[Robot state and action records]
------------------------------------------------------------

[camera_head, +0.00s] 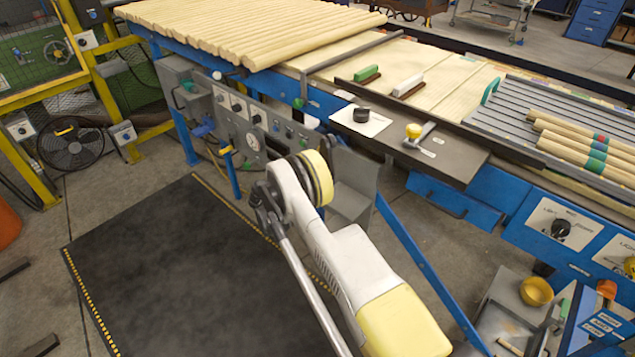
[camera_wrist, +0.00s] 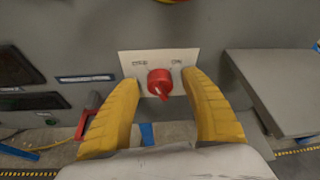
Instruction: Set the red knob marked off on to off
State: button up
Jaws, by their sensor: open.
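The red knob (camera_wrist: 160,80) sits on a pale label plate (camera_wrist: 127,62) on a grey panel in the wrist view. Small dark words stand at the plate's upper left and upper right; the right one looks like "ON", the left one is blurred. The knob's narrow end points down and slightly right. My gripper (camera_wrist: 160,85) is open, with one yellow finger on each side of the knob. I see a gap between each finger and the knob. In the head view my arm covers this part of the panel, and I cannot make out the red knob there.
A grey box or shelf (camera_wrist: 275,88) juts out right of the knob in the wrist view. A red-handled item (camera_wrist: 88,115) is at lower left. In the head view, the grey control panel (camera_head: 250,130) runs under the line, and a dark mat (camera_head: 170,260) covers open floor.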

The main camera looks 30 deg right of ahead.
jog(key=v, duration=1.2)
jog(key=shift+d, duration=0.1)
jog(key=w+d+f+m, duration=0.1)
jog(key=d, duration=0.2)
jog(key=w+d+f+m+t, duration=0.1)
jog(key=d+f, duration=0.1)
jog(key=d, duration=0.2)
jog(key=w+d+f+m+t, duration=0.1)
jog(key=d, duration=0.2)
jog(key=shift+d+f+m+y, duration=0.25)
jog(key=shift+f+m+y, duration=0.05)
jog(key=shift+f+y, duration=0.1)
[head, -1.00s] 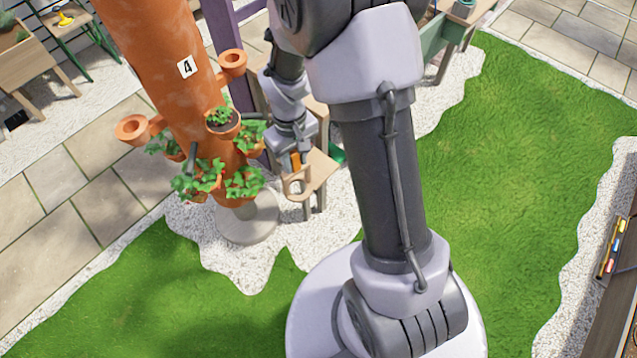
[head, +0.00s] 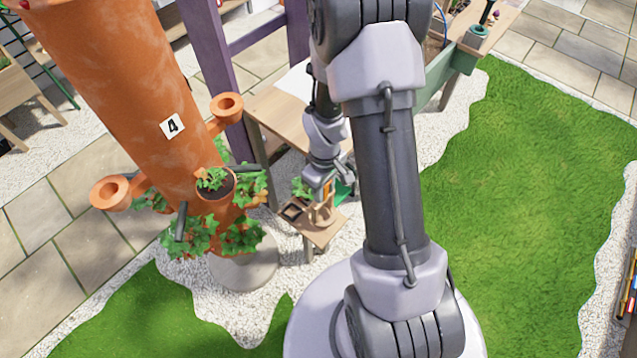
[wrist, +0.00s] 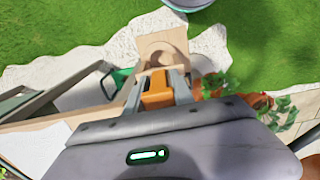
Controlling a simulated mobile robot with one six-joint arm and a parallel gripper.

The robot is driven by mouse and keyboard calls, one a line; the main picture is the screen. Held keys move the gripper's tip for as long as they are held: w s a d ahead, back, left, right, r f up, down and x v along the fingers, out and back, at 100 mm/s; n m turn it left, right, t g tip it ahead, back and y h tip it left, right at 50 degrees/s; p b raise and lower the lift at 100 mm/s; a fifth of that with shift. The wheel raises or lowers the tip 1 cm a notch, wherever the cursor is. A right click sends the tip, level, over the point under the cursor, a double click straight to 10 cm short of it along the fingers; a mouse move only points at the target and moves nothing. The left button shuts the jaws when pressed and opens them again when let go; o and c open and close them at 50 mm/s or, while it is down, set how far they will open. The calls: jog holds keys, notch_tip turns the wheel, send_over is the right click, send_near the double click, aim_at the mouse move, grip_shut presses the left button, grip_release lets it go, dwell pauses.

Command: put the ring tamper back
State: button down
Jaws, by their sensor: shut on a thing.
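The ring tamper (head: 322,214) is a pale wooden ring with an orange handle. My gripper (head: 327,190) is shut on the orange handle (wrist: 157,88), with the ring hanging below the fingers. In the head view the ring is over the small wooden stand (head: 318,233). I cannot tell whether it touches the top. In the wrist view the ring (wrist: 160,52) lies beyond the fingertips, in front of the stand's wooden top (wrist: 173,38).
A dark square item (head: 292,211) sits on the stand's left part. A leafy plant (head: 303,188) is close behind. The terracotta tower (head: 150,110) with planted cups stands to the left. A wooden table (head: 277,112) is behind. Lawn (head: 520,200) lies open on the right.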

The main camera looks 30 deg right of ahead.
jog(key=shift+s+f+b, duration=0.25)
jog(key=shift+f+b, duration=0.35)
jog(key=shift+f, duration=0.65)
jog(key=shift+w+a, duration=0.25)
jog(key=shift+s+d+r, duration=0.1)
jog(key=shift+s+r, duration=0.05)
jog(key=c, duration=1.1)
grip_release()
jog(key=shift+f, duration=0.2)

------------------------------------------------------------

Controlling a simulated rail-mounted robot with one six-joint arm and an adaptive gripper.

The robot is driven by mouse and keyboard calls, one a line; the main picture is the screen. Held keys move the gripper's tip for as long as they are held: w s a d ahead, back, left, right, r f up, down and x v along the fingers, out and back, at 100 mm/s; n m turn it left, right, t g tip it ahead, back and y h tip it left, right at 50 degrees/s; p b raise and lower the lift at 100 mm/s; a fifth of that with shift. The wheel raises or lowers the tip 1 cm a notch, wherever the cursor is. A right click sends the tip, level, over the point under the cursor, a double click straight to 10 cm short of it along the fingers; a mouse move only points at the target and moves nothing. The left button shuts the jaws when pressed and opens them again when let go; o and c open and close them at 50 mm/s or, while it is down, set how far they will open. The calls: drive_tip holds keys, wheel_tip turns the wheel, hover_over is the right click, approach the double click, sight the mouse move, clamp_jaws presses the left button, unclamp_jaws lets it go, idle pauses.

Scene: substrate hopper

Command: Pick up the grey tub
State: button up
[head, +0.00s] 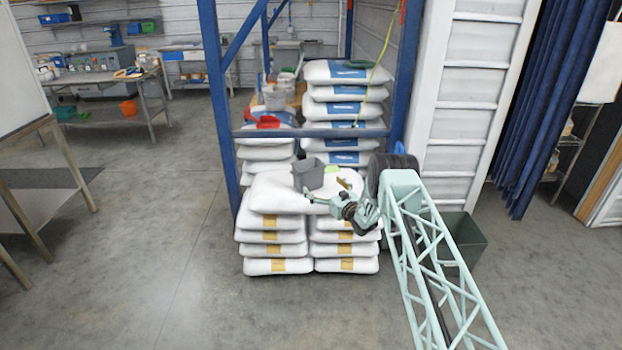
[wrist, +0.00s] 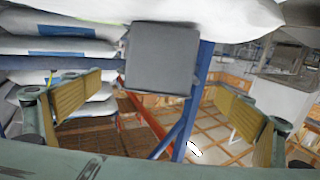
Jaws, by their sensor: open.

------------------------------------------------------------

Task description:
Quote the lines above exactly, starting with the one that has "[camera_head, +0.00s]" and ending with the one that has "[head, -1.00s]"; drop the pictures and include nothing else.

Final result:
[camera_head, +0.00s] 
[camera_wrist, +0.00s] 
Instruction: Set the red knob marked off on to off
State: button up
Jaws, by their sensor: open.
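The red knob (camera_wrist: 160,80) sits on a pale label plate (camera_wrist: 127,62) on a grey panel in the wrist view. Small dark words stand at the plate's upper left and upper right; the right one looks like "ON", the left one is blurred. The knob's narrow end points down and slightly right. My gripper (camera_wrist: 160,85) is open, with one yellow finger on each side of the knob. I see a gap between each finger and the knob. In the head view my arm covers this part of the panel, and I cannot make out the red knob there.
A grey box or shelf (camera_wrist: 275,88) juts out right of the knob in the wrist view. A red-handled item (camera_wrist: 88,115) is at lower left. In the head view, the grey control panel (camera_head: 250,130) runs under the line, and a dark mat (camera_head: 170,260) covers open floor.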

The main camera looks 30 deg right of ahead.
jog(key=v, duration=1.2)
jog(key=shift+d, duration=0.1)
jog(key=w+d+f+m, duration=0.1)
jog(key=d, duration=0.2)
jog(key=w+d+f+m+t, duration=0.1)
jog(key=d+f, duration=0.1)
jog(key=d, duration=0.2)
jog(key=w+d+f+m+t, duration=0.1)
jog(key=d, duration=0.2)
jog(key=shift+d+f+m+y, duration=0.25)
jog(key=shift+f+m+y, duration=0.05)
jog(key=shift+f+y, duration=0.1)
[head, -1.00s] 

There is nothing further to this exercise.